Este domingo concluye la bacanal del ridículo, denominada campaña electoral, a falta de mejor criterio. Una España de aquelarre, sometida a invocaciones y promesas estúpidas, se ha visto aturdida, durante dos semanas, con una sarta de aparatosos inventos, innecesarios, dirigidos, en gran medida, a convencer a los convencidos, a los afines (más bien a los que están «a fines» a su carga intelectual), solo operativos para votar. La muestra decisiva de sumisión a la propaganda. La política es hoy la más contundente manifestación de la decreciente capacidad del individuo, frente a la tecnología de la manipulación. Casi nada nuevo en este sentido, pero cada vez más preocupante.
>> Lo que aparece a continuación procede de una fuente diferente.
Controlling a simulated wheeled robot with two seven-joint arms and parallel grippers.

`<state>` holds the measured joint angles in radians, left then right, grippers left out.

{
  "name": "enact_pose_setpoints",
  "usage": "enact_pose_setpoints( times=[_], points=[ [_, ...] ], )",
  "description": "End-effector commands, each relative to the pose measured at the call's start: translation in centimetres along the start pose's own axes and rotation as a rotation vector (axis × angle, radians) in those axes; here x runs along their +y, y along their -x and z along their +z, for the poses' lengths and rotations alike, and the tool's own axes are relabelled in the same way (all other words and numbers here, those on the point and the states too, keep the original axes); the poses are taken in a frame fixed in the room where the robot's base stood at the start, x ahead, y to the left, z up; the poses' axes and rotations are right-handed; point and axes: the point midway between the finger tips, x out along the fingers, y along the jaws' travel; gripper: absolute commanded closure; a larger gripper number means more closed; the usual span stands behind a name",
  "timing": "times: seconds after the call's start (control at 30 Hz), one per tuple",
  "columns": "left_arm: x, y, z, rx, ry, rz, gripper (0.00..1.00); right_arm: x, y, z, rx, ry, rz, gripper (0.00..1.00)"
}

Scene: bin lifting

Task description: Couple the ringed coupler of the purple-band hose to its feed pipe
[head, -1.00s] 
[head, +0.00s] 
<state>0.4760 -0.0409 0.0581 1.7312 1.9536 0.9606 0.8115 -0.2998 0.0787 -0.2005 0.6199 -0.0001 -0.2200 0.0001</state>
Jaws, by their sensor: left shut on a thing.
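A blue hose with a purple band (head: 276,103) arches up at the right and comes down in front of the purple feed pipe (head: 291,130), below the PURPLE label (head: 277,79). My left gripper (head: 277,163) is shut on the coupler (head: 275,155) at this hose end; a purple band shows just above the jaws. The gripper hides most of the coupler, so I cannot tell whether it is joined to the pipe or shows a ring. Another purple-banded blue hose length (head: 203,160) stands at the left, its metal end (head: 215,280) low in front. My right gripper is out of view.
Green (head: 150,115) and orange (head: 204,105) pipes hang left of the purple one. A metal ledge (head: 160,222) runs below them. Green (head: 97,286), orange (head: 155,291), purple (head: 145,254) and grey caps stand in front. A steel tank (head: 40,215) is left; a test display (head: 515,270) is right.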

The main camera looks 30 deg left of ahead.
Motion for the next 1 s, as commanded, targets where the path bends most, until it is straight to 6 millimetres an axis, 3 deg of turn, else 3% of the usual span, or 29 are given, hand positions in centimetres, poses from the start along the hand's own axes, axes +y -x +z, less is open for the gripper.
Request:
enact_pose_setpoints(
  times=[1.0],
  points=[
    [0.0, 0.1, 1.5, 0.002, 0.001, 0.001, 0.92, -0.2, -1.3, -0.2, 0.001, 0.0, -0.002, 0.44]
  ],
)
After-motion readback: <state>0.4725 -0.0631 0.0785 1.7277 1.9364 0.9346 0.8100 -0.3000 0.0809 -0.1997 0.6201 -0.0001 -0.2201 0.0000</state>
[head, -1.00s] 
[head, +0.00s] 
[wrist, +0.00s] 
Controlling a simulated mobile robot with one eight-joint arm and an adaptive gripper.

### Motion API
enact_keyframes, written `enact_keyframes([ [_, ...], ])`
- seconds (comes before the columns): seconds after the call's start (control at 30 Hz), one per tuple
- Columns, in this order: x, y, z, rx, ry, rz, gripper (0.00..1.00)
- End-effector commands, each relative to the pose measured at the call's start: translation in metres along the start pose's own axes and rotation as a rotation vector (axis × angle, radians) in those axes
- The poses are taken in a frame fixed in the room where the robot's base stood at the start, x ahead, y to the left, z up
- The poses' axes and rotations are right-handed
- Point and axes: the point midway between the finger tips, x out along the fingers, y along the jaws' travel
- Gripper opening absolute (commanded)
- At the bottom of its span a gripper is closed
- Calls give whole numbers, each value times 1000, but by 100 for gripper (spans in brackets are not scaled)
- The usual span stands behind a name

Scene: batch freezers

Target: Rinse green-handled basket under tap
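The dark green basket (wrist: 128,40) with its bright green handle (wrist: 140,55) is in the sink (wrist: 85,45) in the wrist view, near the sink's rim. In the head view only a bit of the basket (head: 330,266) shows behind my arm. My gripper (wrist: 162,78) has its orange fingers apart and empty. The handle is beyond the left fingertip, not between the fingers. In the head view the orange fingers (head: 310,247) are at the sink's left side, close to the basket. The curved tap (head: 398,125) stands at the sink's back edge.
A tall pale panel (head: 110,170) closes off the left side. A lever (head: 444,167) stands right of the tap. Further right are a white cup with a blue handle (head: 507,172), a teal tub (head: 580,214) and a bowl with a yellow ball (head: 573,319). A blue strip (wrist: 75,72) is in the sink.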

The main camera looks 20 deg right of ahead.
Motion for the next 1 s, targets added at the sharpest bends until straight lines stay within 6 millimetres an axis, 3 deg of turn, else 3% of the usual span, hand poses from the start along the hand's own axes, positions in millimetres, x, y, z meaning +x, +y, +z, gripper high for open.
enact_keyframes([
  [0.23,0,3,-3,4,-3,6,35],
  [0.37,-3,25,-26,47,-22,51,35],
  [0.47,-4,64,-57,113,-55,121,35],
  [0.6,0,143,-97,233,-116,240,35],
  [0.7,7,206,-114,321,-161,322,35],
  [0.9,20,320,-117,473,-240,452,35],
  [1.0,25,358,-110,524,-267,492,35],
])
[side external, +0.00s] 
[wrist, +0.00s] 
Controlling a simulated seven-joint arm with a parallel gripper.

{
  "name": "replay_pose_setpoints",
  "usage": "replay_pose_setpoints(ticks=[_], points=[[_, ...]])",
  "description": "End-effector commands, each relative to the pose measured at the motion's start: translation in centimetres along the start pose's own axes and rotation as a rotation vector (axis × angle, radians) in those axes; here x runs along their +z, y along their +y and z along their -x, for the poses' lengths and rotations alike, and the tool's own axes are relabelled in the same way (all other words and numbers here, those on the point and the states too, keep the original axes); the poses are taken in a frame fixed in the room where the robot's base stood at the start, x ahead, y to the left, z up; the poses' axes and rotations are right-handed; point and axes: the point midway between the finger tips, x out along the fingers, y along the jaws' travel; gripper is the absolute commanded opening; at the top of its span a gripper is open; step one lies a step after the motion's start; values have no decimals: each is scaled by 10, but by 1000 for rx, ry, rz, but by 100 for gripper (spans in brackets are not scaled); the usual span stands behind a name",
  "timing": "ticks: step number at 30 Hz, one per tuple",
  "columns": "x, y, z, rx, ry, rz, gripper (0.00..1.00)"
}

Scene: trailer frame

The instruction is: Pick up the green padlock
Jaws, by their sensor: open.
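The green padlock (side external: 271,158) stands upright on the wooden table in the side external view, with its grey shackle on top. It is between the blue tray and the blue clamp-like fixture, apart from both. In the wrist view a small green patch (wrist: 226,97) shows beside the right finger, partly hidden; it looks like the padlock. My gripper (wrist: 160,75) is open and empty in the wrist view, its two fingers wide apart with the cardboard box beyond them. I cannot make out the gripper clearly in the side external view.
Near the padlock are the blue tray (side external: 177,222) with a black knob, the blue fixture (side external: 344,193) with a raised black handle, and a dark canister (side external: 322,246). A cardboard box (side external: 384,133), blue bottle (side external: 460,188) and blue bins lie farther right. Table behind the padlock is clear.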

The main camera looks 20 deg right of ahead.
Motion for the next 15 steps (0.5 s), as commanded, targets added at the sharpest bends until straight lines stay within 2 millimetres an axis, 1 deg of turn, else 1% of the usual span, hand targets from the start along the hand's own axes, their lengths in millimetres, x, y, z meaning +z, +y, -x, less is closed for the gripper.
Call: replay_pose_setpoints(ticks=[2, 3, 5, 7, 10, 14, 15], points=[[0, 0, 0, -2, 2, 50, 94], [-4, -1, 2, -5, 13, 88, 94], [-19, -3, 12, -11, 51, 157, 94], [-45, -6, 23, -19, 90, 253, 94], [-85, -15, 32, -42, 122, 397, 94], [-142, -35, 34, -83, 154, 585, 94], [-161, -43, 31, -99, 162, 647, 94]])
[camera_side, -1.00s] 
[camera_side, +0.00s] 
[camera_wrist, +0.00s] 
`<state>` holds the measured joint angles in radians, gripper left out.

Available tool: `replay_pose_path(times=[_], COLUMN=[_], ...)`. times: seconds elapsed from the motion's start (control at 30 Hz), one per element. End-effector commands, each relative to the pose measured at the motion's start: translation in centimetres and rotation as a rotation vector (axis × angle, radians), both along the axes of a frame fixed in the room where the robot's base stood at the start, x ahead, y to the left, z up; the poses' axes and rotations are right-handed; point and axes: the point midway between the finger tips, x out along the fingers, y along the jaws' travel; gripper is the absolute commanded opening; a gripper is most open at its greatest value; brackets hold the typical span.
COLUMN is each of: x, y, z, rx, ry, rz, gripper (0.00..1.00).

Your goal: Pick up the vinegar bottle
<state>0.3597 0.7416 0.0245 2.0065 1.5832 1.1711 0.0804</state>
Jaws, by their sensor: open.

Podríamos evitar el despilfarro, que acarrea tal epopeya de descerebración, enviando a los ciudadanos un video de cualquier episodio anterior, de la misma naturaleza, con fecha actual.

Sin embargo, como decíamos, se palpa en el ambiente que estamos ante una consulta cuyos resultados podrían provocar movimientos, de mayor calado que el previsto. Hay una señal inequívoca, muchas ratas están haciendo cursillos acelerados de natación. Y, por primera vez, en demasiado tiempo, el exhibicionista de La Moncloa parece señalado por los puñales del miedo de sus secuaces. Sus apóstoles, aliados y principales usufructuarios desconfían. Sienten que sus tiempos de beneficios fáciles y certezas convenientes, pueden estar anunciando su fin. La presentización, estadio ayuno de un pasado, cuyos valores se han sustituido por el afán de bienes de consumo inducido, conforme a la moral de nuestro tiempo, la de la producción, como advertía Musset, degenera hacia la nada, que amenaza con imposibilitar un mañana consecuente. Ahí se diluye el juego político de nuestros días.

Sorprendentemente un acontecimiento nauseabundo ha desbordado la capacidad de control, que este gobierno amoral creía poseer sobre una sociedad adormecida, por un discurso, basado en la mentira, en el convencimiento de que el «éxito», cualquiera que sea la forma en que se presente, hace que todo se olvide. De manera inesperada, o no, los tiempos que permiten manejar los falsos relatos y la gestión de la necedad, se han roto. El crimen ha tomado sitio en la oferta electoral y, pese a todos los subterfugios aberrantes dirigidos a justificarlo, ha provocado una reacción que se consideraba amortizada por el aborregamiento general.

¿Calcularon mal el nivel de deshumanización que podemos soportar? ¿A qué cotas de miseria espiritual y de cobardía seríamos capaces de llegar? Tal vez empiece a manifestarse ese límite estos días. Se ha puesto en evidencia que jamás es excusable ser malvado, pero que el más irreparable de los vicios, como escribía Baudelaire, es hacer el mal neciamente. Las cuestiones planteadas deberían ir mucho más allá de la conquista de ayuntamientos y administraciones autonómicas. El estruendo del vacío, orquestado por los intereses partitocráticos, puede haberse transformado en un plebiscito sobre nosotros mismos. Terrible ha sido el anuncio de ese juego macabro, pero seguramente lo es más aún la burla que supone la «tolerancia» de esos «hombres de paz» dispuestos a «sacrificarse» y no aceptar sus actas de concejales, en el caso de que haya miserables suficientes para otorgarles los votos necesarios. ¿Seremos capaces de rebelarnos?